**PROBLEM**. Locate each line in the records containing "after". Copy it.

**DATA FOR THE TASK**.

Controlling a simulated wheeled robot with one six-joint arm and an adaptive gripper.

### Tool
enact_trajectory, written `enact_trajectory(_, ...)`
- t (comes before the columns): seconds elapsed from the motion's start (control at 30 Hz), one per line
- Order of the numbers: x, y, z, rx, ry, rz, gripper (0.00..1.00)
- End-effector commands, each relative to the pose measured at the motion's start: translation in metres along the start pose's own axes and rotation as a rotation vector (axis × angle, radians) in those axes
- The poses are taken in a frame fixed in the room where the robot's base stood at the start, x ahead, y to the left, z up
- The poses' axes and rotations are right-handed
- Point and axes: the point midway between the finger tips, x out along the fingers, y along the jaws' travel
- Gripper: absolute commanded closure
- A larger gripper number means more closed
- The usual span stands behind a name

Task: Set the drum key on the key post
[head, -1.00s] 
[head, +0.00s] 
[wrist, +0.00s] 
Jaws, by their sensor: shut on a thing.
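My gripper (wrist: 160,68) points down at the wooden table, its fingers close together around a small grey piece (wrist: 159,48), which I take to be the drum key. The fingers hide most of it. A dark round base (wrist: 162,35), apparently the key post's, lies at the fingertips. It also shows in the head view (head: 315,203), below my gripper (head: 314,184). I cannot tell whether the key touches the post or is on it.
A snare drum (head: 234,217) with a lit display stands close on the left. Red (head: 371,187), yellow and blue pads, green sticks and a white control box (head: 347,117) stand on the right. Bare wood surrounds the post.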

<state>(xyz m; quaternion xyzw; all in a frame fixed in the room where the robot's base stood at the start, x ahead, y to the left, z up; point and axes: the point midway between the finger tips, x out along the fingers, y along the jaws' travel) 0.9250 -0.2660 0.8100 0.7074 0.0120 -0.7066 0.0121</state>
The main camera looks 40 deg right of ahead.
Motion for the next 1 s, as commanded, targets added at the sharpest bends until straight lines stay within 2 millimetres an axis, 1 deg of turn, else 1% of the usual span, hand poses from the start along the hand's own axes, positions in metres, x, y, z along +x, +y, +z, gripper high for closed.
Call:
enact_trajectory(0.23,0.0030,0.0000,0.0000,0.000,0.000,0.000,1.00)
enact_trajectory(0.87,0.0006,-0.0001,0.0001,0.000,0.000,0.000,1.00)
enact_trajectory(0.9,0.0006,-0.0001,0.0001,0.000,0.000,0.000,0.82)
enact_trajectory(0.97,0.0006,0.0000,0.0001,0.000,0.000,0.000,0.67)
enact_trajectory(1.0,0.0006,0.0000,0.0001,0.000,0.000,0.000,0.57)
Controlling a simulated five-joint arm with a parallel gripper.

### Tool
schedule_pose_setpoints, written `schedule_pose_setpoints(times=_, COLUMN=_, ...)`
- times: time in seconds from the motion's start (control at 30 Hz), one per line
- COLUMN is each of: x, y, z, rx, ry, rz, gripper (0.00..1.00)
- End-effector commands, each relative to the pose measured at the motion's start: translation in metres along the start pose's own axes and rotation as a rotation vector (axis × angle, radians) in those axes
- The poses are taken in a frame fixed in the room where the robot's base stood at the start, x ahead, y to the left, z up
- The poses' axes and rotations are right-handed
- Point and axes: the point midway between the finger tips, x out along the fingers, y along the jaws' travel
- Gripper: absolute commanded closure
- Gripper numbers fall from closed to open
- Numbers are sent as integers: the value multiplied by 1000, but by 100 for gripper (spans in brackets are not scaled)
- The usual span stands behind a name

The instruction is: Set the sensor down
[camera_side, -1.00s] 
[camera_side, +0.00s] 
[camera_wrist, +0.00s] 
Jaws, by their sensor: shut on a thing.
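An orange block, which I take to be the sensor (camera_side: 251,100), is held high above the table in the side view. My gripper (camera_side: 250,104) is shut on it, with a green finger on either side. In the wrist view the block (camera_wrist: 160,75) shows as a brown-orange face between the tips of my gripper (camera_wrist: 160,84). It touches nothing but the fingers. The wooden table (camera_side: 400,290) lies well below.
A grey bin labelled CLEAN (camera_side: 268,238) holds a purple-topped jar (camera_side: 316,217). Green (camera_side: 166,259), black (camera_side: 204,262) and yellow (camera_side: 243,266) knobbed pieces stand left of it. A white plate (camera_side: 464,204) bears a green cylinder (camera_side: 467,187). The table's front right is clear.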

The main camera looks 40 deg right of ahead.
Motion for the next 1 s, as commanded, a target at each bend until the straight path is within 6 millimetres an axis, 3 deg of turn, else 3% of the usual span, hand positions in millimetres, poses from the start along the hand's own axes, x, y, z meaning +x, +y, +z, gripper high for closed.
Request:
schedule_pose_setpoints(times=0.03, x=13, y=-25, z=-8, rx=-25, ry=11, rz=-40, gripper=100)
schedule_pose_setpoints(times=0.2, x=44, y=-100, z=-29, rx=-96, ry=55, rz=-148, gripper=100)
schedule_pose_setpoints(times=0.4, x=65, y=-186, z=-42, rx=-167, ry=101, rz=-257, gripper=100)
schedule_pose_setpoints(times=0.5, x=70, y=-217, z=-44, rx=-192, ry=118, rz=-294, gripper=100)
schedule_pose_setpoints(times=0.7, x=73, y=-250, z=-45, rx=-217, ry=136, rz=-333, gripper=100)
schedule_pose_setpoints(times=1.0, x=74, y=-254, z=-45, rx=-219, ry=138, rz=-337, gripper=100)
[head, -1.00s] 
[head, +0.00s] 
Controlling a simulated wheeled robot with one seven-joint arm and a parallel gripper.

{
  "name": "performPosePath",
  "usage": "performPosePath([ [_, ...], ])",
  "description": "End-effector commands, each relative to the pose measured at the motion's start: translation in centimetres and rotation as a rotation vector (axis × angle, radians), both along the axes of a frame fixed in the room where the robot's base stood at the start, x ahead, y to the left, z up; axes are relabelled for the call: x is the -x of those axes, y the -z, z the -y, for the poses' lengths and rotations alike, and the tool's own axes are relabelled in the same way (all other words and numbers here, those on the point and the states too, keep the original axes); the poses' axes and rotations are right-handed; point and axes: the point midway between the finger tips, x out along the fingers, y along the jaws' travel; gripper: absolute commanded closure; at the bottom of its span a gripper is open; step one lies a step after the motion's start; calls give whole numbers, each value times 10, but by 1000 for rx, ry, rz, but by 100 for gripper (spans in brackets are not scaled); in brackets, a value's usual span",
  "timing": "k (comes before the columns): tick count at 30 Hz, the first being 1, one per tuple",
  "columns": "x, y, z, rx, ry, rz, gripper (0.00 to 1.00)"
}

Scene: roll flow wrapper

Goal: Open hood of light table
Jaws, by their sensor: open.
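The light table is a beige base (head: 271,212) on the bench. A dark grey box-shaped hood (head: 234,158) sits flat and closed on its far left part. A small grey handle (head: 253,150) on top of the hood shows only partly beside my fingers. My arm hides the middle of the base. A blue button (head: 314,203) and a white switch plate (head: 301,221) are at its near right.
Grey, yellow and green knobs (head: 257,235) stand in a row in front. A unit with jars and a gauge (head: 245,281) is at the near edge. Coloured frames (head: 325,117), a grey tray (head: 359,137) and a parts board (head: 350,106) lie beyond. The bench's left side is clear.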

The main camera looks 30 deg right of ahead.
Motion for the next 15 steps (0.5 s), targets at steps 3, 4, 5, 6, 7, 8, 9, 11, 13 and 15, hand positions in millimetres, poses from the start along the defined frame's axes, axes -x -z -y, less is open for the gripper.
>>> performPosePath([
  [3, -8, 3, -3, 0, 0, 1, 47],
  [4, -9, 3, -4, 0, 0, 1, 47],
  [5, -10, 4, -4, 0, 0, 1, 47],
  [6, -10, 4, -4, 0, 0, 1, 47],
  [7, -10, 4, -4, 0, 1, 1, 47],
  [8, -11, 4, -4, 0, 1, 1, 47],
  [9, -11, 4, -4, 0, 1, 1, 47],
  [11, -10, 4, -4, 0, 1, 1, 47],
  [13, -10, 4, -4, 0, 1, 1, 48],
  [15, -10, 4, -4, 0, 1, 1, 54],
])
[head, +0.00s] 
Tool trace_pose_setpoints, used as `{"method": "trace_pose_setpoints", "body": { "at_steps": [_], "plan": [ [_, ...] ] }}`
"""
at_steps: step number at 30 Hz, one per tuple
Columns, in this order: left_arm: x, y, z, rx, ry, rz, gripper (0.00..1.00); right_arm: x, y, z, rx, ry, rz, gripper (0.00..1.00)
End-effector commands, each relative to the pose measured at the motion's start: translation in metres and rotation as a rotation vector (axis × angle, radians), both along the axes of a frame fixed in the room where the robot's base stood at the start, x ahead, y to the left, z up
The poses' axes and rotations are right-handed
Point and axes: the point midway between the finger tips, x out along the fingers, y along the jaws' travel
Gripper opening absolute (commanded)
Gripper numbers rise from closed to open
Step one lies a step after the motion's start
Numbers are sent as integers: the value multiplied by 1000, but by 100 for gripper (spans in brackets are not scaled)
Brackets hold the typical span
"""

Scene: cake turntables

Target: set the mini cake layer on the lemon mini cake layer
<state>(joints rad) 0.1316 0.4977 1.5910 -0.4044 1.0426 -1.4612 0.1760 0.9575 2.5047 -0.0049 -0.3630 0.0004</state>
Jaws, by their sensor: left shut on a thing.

**RESULT FOR THIS TASK**.
  "description": "End-effector commands, each relative to the pose measured at the motion's start: translation in centimetres and rotation as a rotation vector (axis × angle, radians), both along the axes of a frame fixed in the room where the robot's base stood at the start, x ahead, y to the left, z up; axes are relabelled for the call: x is the -x of those axes, y the -z, z the -y, for the poses' lengths and rotations alike, and the tool's own axes are relabelled in the same way (all other words and numbers here, those on the point and the states too, keep the original axes); the poses' axes and rotations are right-handed; point and axes: the point midway between the finger tips, x out along the fingers, y along the jaws' travel; gripper: absolute commanded closure; at the bottom of its span a gripper is open; step one lies a step after the motion's start; calls give whole numbers, each value times 10, but by 1000 for rx, ry, rz, but by 100 for gripper (spans in brackets are not scaled); in brackets, a value's usual span",
Step one lies a step after the motion's start

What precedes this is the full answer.